Joseph Morinelli: Ich erinnere mich an die Akustikgitarre meines Vaters, die nur drei Saiten hatte. Als ich ihn fragte, wo die anderen wären, sagte er lediglich: „Du brauchst gar nicht alle.“ (lacht) Von ihm habe ich die Leidenschaft für Gitarren-Musik. Er liebt eigentlich jedes Genre, vor allem aber alten Mississippi-Delta-Blues. Wir legten oft zusammen Platten auf und er brachte mich schließlich dazu selbst Gitarre spielen zu wollen.

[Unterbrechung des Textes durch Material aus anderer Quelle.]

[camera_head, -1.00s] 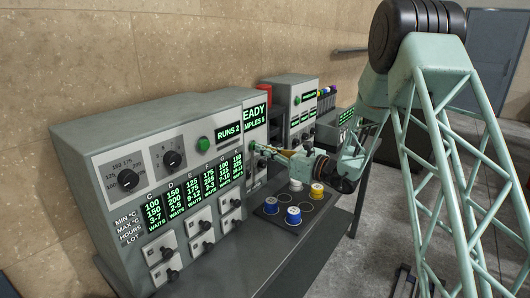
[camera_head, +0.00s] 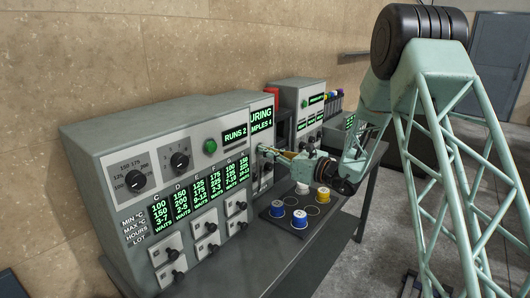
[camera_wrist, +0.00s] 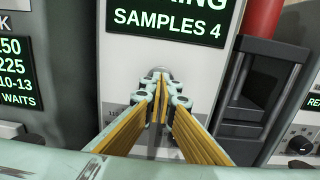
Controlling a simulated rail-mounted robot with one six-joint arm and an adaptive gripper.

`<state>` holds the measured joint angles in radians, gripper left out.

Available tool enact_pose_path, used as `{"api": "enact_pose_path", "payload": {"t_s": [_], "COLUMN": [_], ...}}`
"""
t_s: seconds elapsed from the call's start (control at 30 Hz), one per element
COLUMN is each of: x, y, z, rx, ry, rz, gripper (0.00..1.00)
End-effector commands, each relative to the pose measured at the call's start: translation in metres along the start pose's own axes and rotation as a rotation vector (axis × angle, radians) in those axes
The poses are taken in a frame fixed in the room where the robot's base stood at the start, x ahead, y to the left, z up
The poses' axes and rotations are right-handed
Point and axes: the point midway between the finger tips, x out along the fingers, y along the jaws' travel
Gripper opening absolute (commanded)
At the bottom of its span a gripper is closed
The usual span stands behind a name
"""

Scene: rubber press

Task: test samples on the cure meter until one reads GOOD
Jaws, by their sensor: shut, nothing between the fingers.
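The cure meter's screen (camera_head: 261,118) ends in "URING" over "MPLES 4" in the head view. In the wrist view its lower line reads SAMPLES 4 (camera_wrist: 168,22). My gripper (camera_head: 261,149) is shut and empty, its tips at the meter's front (camera_wrist: 205,65) just below the screen. In the wrist view the fingertips (camera_wrist: 160,76) meet and hide the spot behind them, so I cannot tell if they touch. The sample tray (camera_head: 275,223) holds a white sample (camera_head: 302,188), a yellow one (camera_head: 323,195), a blue one (camera_head: 277,209) and another blue one (camera_head: 299,219).
A long grey cabinet (camera_head: 150,125) stands at left, with dials, a green button (camera_head: 210,146), a RUNS 2 display (camera_head: 235,134), several lot columns marked WAITS and small drawers (camera_head: 168,257). Another panel (camera_head: 312,97) stands beyond the meter. The bench (camera_head: 235,270) before the drawers is clear.

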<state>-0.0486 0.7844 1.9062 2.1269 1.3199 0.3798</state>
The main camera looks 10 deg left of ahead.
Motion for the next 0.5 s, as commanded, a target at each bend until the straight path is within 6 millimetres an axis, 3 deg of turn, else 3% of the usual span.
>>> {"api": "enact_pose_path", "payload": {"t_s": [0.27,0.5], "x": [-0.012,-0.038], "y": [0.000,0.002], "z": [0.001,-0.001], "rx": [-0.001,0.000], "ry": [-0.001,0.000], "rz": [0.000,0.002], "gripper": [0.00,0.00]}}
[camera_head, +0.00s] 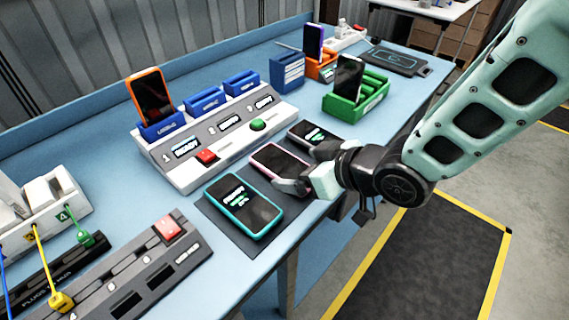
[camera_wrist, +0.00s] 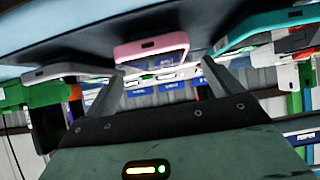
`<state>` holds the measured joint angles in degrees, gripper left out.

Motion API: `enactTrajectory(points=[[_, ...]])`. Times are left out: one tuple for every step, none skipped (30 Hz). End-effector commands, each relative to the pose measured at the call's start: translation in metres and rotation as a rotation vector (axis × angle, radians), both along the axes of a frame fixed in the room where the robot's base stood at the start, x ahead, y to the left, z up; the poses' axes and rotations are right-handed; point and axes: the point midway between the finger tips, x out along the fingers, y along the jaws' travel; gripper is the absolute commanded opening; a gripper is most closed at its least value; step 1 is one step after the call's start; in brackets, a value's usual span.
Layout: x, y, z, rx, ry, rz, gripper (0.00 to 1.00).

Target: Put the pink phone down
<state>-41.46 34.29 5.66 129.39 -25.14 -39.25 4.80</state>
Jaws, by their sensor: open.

Wie sieht heute eure Beziehung zu euren Eltern aus? 

Benjamin: Besser denn je, weil ich nun kaum noch bei ihnen bin. (lacht)

Daniel: Es ist eine schwierige Beziehung, weil für sie Erfolg etwas ganz anderes bedeutet als für uns in der Band. Als ich meiner Mutter von dem Huffington-Post-Artikel erzählte, der eine große Sache für mich war, fragte sie nur: „Was soll das sein?“ Für mich stellte der Beitrag ein Marker für das dar, wo wir mit der Band mittlerweile stehen. Meine Mutter interessiert aber eher, wann wir endlich bei Jimmy Fallon auftreten.

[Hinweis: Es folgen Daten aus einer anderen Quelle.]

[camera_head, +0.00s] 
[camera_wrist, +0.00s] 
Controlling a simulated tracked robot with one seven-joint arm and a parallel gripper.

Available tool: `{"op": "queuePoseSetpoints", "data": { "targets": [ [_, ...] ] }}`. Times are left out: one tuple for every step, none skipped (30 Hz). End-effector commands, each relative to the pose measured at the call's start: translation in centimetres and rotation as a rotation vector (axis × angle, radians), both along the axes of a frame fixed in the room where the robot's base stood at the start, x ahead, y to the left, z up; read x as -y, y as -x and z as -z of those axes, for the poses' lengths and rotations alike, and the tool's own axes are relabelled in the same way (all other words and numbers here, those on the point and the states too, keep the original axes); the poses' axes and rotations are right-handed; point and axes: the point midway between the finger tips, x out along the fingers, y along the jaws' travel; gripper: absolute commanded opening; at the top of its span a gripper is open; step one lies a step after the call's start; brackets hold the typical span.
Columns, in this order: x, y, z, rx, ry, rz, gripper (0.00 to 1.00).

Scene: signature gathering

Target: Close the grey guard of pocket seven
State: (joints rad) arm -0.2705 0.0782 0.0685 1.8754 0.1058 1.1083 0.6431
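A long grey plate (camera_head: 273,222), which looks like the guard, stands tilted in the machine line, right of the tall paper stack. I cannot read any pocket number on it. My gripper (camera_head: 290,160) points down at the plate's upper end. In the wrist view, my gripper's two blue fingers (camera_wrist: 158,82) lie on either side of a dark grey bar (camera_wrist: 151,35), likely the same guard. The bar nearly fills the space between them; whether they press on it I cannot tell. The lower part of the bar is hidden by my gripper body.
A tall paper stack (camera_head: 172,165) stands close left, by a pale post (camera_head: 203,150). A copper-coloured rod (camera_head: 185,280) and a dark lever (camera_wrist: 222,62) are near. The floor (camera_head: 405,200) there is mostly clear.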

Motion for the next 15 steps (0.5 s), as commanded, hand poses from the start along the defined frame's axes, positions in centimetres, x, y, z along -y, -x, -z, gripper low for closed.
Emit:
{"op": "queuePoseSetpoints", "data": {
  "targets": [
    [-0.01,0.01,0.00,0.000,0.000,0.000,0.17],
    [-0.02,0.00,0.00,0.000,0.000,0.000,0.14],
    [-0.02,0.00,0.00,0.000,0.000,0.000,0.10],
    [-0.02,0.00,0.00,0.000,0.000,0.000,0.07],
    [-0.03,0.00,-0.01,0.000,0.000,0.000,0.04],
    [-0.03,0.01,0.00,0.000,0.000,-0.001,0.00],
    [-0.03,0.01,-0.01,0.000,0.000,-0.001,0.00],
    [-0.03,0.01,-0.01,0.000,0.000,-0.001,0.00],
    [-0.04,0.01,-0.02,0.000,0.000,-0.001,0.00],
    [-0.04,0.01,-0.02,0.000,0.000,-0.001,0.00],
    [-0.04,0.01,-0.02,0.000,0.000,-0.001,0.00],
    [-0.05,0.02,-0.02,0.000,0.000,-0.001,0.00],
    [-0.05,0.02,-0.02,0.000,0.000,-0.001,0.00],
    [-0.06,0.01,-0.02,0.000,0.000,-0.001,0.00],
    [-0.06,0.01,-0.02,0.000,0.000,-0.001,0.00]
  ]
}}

Joseph: Viel wichtiger als die Huffington Post sind auch Lokalzeitungen. Als vor einigen Monaten in einer Zeitung aus unserer Gegend ein Artikel über uns drin war, wurde uns plötzlich von den Großeltern gratuliert. Es schien so als hätten wir es genau in dem Moment geschafft. Weil wir endlich in dem Blatt vertreten waren, das vor dem Aussterben bedroht ist und nur noch von unseren Großeltern regelmäßig gekauft wird… Oh Mann! Aber wenn wir ihnen von den vielen Shows berichten, die wir so spielen, winken sie ab. Sie verstehen es eben nicht.

Sean: Meine Eltern sind dagegen total stolz und unterstützen uns, wo sie nur können. Jetzt ist es sogar so, dass sie mehr Zeit damit verbringen Neues über mich im Internet zu erfahren als richtig mit mir zu sprechen. Dadurch hat sich unsere Beziehung sehr verändert. Ich bin nicht mehr nur ihr Sohn, sondern auch so ein Typ in einer Band. Das ist echt komisch.